L’objectif que s’est donné Jean-Marie Bouissou est de nous faire comprendre le Japon d’aujourd’hui, mais à sa façon. Son propos, parfois déroutant, est toujours guidé par une volonté d’éclairer une culture aux antipodes de la pensée occidentale. S’il montre l’incorrection d’un Japon dont les codes de politesse sont connus, c’est d’abord par rapport au très occidental « politiquement correct ». Outre sa parfaite connaissance de l’histoire du pays, il rend compte de son expérience.

Marié à une Japonaise, père d’un petit garçon, son propos alterne entre récit de sa vie quotidienne et analyses d’une société qui peut tout à la fois se révéler dure ou souriante, violente ou bienveillante.
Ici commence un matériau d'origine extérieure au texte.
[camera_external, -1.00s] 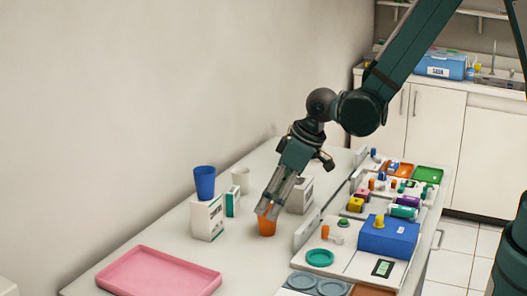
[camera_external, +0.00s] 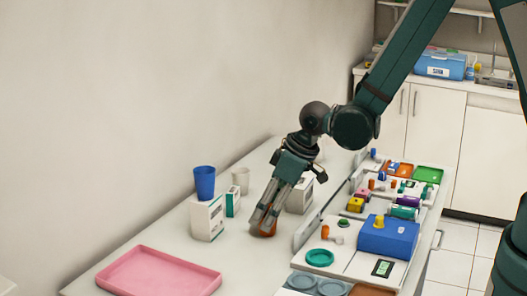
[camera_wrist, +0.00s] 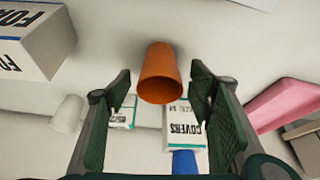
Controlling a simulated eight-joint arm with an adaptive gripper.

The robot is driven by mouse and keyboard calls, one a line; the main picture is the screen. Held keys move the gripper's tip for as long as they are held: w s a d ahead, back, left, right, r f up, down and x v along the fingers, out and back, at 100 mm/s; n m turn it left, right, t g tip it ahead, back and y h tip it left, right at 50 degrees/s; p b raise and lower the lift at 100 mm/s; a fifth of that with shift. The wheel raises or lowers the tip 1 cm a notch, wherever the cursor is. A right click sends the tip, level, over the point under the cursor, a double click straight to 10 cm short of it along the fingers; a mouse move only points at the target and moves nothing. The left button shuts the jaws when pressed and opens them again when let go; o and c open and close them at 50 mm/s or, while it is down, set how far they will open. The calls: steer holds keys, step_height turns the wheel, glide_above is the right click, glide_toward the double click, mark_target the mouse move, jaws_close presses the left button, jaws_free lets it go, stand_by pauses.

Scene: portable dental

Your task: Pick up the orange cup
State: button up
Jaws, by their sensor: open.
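The orange cup (camera_wrist: 160,75) stands in the middle of the wrist view, between the tips of my two open fingers, with a visible gap on each side. In the external view the orange cup (camera_external: 268,233) is mostly hidden behind my gripper (camera_external: 262,221), which reaches down at a tilt to table height around it. In the wrist view my gripper (camera_wrist: 160,88) is spread open with nothing clamped. I cannot tell how deep the cup is between the fingers.
A white cup (camera_external: 241,180) and another box (camera_external: 299,196) stand behind. A pink tray (camera_external: 158,273) lies front left. Dental supplies and a blue box (camera_external: 388,238) fill the right side.

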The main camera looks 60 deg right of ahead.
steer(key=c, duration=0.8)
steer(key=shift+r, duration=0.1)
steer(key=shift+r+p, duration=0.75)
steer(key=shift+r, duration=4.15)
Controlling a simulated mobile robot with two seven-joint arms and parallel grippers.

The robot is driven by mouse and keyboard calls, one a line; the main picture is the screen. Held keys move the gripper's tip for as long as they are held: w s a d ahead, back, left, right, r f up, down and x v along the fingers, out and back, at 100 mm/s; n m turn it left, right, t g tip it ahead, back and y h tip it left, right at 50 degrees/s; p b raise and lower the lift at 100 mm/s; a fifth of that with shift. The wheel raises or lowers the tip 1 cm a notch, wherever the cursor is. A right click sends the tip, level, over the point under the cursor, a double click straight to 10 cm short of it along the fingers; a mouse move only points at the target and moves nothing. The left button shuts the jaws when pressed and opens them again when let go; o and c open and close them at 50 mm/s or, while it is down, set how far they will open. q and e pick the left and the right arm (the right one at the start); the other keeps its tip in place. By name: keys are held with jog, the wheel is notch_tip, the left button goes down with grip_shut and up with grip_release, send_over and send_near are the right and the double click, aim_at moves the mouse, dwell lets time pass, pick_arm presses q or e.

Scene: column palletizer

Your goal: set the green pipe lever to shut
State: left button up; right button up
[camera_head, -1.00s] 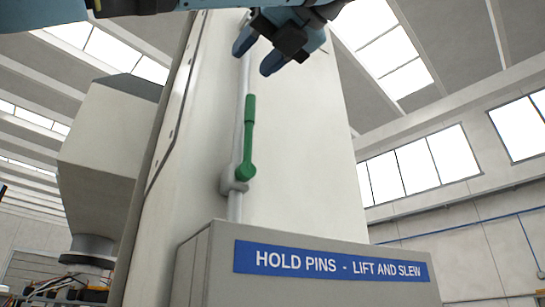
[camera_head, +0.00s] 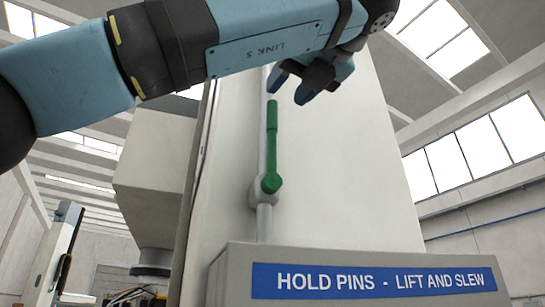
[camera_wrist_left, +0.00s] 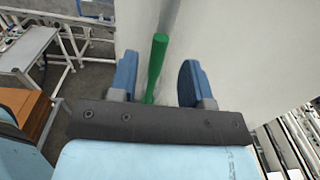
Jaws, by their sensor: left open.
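The green lever (camera_head: 271,150) is on a thin grey vertical pipe (camera_head: 264,222) that runs up the front of a white column. Its handle points up, nearly in line with the pipe, from a pivot at its lower end. My left gripper (camera_head: 287,92) is open just above the handle's top end in the head view. In the left wrist view the green lever (camera_wrist_left: 156,66) shows between the two blue fingers of my left gripper (camera_wrist_left: 158,80), nearer the left one. I see no contact. My right gripper is not in view.
A grey box (camera_head: 232,275) with a blue sign (camera_head: 375,281) reading "HOLD PINS - LIFT AND SLEW" stands below the lever. The white column (camera_head: 340,170) is close behind the pipe. The left wrist view shows a table (camera_wrist_left: 28,48) at the left.

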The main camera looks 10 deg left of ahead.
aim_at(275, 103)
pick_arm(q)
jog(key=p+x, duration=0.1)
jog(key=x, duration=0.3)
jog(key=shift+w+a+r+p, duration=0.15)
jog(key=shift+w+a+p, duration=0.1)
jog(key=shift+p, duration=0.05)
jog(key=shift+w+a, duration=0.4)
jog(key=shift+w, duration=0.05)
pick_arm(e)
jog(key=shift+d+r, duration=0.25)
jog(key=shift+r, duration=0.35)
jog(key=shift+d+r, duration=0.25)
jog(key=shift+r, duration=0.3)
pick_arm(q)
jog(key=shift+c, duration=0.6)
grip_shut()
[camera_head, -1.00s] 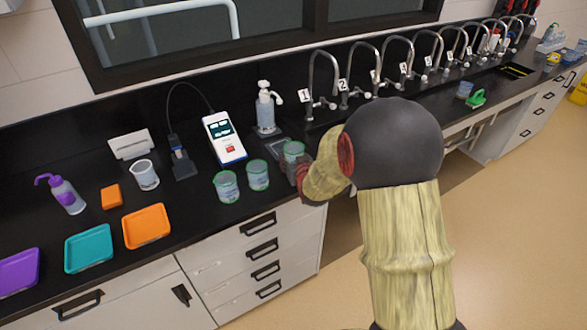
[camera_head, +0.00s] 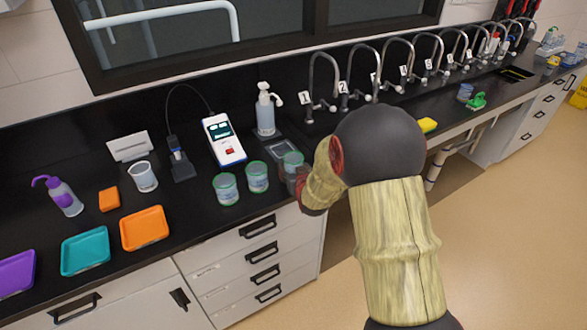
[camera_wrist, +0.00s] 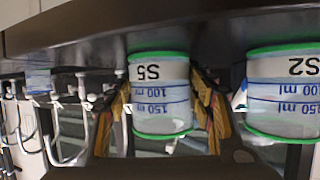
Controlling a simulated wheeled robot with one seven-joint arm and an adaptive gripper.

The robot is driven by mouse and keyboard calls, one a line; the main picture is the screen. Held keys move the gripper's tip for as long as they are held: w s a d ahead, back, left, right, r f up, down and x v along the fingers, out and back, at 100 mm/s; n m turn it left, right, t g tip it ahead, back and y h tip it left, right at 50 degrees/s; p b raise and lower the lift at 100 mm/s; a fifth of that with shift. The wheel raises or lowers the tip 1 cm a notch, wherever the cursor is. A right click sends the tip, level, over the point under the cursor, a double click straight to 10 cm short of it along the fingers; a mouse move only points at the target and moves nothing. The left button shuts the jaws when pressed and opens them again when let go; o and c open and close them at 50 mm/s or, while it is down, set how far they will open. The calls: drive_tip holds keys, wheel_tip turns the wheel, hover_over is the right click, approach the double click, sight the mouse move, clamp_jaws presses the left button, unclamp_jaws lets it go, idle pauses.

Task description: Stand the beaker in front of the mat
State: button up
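A clear beaker with green edges and the label S5 (camera_wrist: 160,95) sits between the fingers of my gripper (camera_wrist: 162,105) in the upside-down wrist view. The fingers press on both its sides. In the head view this beaker (camera_head: 292,162) is upright, just in front of the dark grey mat (camera_head: 271,150). I cannot tell whether its base touches the counter. My arm hides part of my gripper in the head view. Two similar beakers stand to the left, one near (camera_head: 257,178) and one farther left (camera_head: 225,189). A beaker labelled S2 (camera_wrist: 285,95) shows beside S5 in the wrist view.
A soap bottle (camera_head: 265,112) stands behind the mat, and a white meter (camera_head: 223,140) to its left. Numbered taps (camera_head: 318,85) line the back. Orange (camera_head: 145,229) and teal (camera_head: 86,249) trays lie at the left. The counter's front edge is close.

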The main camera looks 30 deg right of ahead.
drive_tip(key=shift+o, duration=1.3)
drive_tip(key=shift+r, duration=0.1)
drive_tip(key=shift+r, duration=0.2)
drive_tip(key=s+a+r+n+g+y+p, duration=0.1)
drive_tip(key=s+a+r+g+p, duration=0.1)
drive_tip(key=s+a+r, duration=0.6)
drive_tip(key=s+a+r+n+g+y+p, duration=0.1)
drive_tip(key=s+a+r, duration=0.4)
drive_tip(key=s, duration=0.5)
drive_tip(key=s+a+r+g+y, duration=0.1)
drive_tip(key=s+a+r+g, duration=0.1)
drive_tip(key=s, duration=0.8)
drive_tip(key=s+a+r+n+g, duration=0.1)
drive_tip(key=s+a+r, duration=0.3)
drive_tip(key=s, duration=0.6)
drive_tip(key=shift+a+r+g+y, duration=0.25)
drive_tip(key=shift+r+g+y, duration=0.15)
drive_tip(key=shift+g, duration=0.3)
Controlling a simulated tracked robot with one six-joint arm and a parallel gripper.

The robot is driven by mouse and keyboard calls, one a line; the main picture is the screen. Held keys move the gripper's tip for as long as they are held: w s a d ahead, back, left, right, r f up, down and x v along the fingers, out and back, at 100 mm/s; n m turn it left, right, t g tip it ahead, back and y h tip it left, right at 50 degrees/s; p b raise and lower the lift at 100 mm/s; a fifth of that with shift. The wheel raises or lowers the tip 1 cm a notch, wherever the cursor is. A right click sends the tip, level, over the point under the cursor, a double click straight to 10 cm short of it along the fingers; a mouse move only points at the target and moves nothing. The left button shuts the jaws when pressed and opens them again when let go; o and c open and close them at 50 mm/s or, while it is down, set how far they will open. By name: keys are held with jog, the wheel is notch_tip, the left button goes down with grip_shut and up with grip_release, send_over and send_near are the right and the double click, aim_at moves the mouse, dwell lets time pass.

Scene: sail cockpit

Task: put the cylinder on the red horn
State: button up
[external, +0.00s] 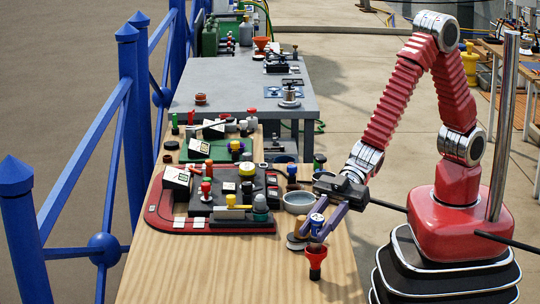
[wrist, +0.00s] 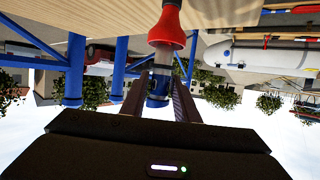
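The cylinder (external: 316,220) has a blue top and a pale band, and stands roughly upright between the fingertips of my gripper (external: 320,228). In the wrist view, its blue end (wrist: 158,88) sits between the two dark fingers, which close on both sides. Its paler part reaches toward the red horn (wrist: 167,27). The red horn (external: 315,254) stands on the wooden table's front part, flared end up, just below the cylinder. A finger crosses in front of the cylinder's lower end, so I cannot tell the exact gap to the horn.
A grey bowl (external: 298,202) stands behind. A red tray (external: 175,222) with several crowded small parts covers the table's left. The bare wooden tabletop (external: 230,275) is free in front. A blue railing (external: 85,160) runs along the left.

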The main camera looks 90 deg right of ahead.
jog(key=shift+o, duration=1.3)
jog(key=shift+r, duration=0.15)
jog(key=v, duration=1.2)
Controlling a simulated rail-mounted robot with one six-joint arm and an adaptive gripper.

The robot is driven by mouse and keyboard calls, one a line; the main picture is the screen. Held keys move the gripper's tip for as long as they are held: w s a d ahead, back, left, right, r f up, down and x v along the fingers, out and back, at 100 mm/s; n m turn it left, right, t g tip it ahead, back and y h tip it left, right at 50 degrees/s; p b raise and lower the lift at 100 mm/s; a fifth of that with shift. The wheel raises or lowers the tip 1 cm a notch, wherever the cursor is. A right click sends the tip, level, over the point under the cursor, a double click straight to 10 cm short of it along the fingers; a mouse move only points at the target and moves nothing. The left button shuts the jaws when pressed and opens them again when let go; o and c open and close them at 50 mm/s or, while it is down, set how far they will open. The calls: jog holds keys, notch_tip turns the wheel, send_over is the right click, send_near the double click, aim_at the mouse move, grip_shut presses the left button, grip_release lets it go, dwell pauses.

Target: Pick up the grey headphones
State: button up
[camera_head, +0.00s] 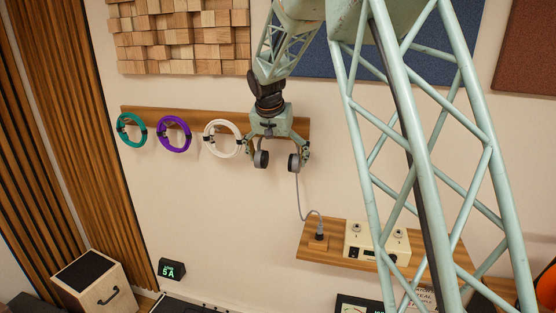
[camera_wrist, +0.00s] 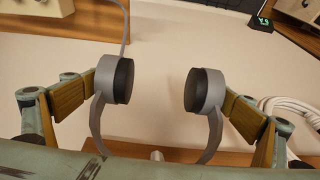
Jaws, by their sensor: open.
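The grey headphones (camera_head: 294,162) hang on the wooden wall rail (camera_head: 130,109), rightmost in the row. In the wrist view their two ear cups (camera_wrist: 107,80) have dark pads facing each other, and the grey headband runs down behind my gripper's body. My gripper (camera_head: 277,150) is open in front of them and hides the headband's top. In the wrist view my gripper (camera_wrist: 158,104) has one finger outside each ear cup. The fingers look close to the cups; I cannot tell whether they touch.
A grey cable (camera_head: 301,202) runs from the grey headphones to a plug on a small wooden shelf (camera_head: 318,254). A cream device (camera_head: 377,241) stands there.

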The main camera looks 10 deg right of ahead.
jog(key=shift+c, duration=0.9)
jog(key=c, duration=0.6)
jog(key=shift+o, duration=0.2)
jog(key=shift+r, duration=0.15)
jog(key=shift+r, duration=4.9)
En s’attardant sur les plus infimes détails de la vie des Japonais, il nous donne à voir une société souvent traversée par le doute mais aussi mobilisée pour préserver ses traditions et son identité. Son évolution est lente, mais à force de débats et de réflexion, elle finit par changer secteur après secteur : le rapport au travail, la condition de la femme, le système d’éducation trop rigide, la pratique religieuse, la démocratie, le commerce, le sport et la légendaire dette publique du pays, qui n’en est pas vraiment une.Les chapitres sont si abondamment sous-titrés qu’ils autorisent une première lecture elliptique de l’ouvrage. De plus, l’auteur utilise un procédé imparable, celui d’un exposé comparatif systématique entre la France et le Japon. Ce qui ne manque pas d’être instructif.

Au-delà, des éléments d’introduction, comme l’histoire d’un mythe industriel, le Shinkansen, Jean-Marie Bouissou consacre une première partie à ce qui perturbe la société japonaise, puis une deuxième à ce qui fait la société japonaise : l’école, en particulier. Il s’intéresse dans une troisième grande partie au récit national et à la contribution de la télévision nationale, du sport et des rites sociaux. Enfin, avant de consacrer une dernière partie à l’avenir du pays, il s’arrête sur ce qui divise et unit les japonais, traite du mythe du plein-emploi, de la place du crime organisé et de la crainte obsessionnelle de l’immigration.

2. Nation et imposture

L’expression est typique en japonais : Kokutai signifie « le pays-corps ». Il s’agit en fait d’un mot utilisé jusqu’à saturation par le régime militariste qui gouvernait l’Empire du soleil levant, avant et pendant la Seconde Guerre mondiale. S’il a disparu du vocabulaire courant des japonais aujourd’hui, le concept qu’il désigne reste bien vivant.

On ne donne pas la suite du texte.